__PROBLEM__.
Copy out the whole listing exactly as written, leaving the pictures behind.

__GIVEN DATA__.
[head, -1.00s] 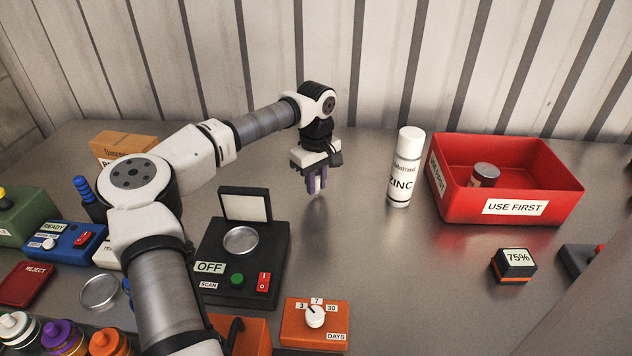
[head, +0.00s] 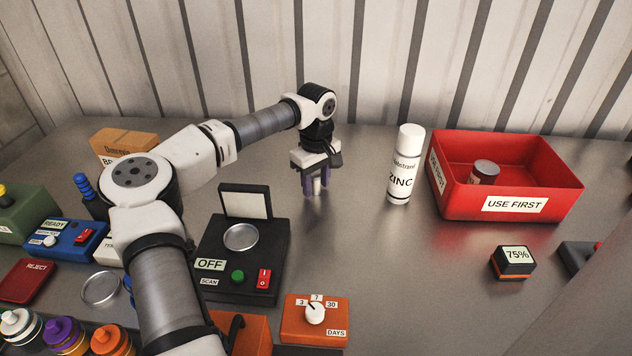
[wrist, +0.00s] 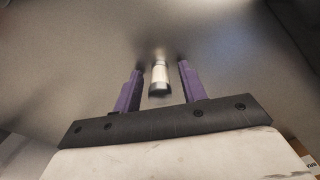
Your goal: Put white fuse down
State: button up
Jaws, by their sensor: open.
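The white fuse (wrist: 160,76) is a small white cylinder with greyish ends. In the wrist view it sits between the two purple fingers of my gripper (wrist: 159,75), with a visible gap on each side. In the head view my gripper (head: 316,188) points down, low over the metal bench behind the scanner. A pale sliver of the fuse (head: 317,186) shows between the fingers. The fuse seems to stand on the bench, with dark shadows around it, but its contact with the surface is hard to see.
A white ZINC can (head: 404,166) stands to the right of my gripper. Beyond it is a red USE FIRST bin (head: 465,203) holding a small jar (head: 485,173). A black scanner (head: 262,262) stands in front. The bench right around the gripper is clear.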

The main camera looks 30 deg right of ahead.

__COMPLETED TASK__.
[head, -1.00s] 
[head, +0.00s] 
[wrist, +0.00s] 
Your goal: Put white fuse down
State: button up
Jaws, by their sensor: open.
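The white fuse (wrist: 160,76) is a small white cylinder with greyish ends. In the wrist view it sits between the two purple fingers of my gripper (wrist: 159,75), with a visible gap on each side. In the head view my gripper (head: 316,188) points down, low over the metal bench behind the scanner. A pale sliver of the fuse (head: 317,186) shows between the fingers. The fuse seems to stand on the bench, with dark shadows around it, but its contact with the surface is hard to see.
A white ZINC can (head: 404,166) stands to the right of my gripper. Beyond it is a red USE FIRST bin (head: 465,203) holding a small jar (head: 485,173). A black scanner (head: 262,262) stands in front. The bench right around the gripper is clear.

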The main camera looks 30 deg right of ahead.

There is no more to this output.